*Exercise task*:
Copy all of the material exactly. Pictures are not to appear in the copy.

# start of Source excerpt

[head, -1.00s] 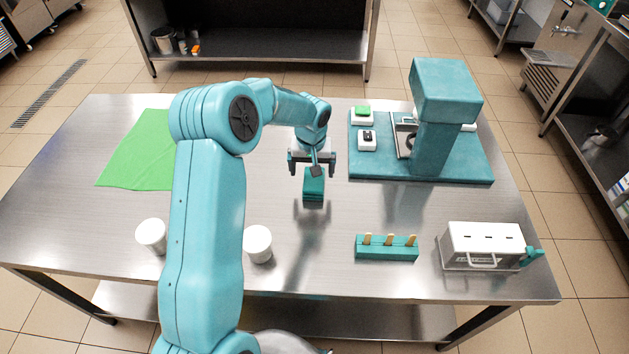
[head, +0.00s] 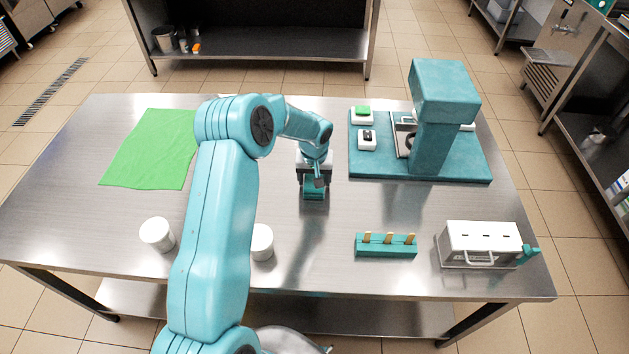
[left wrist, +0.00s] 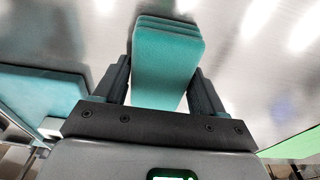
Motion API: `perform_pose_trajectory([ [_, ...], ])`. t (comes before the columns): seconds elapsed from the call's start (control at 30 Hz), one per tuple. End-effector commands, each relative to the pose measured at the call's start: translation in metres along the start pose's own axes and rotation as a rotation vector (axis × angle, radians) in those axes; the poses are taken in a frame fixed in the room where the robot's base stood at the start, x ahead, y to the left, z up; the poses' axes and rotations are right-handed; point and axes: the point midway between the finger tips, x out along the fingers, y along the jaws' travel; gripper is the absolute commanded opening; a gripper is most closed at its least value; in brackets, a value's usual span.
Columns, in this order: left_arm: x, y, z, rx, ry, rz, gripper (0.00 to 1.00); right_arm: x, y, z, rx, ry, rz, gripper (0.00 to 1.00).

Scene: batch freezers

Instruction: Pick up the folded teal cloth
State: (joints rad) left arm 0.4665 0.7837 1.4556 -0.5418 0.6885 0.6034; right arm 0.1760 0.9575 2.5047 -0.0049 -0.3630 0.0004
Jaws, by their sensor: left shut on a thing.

# end of Source excerpt

*Problem solution*:
[head, -1.00s] 
[head, +0.00s] 
[left wrist, +0.00s] 
Motion API: `perform_pose_trajectory([ [_, ...], ])`. t (comes before the columns): seconds elapsed from the call's start (control at 30 Hz), one per tuple. End-effector commands, each relative to the pose measured at the call's start: translation in metres along the start pose's own axes and rotation as a rotation vector (axis × angle, radians) in those axes; the poses are taken in a frame fixed in the room where the robot's base stood at the start, x ahead, y to the left, z up; the poses' axes and rotations are right-handed; point and axes: the point midway between the finger tips, x out along the fingers, y along the jaws' travel; gripper is the absolute commanded opening; a gripper is most closed at its least value; in brackets, a value's usual span.
Columns, in this order: left_arm: x, y, z, rx, ry, rz, gripper (0.00 to 1.00); right_arm: x, y, z, rx, ry, rz, gripper (0.00 to 1.00).

Scene: batch freezers

Instruction: Pick up the folded teal cloth
State: (joints rad) left arm 0.4665 0.7837 1.4556 -0.5418 0.6885 0.6034; right arm 0.1760 0.9575 2.5047 -0.0049 -0.3630 0.0004
Jaws, by their sensor: left shut on a thing.

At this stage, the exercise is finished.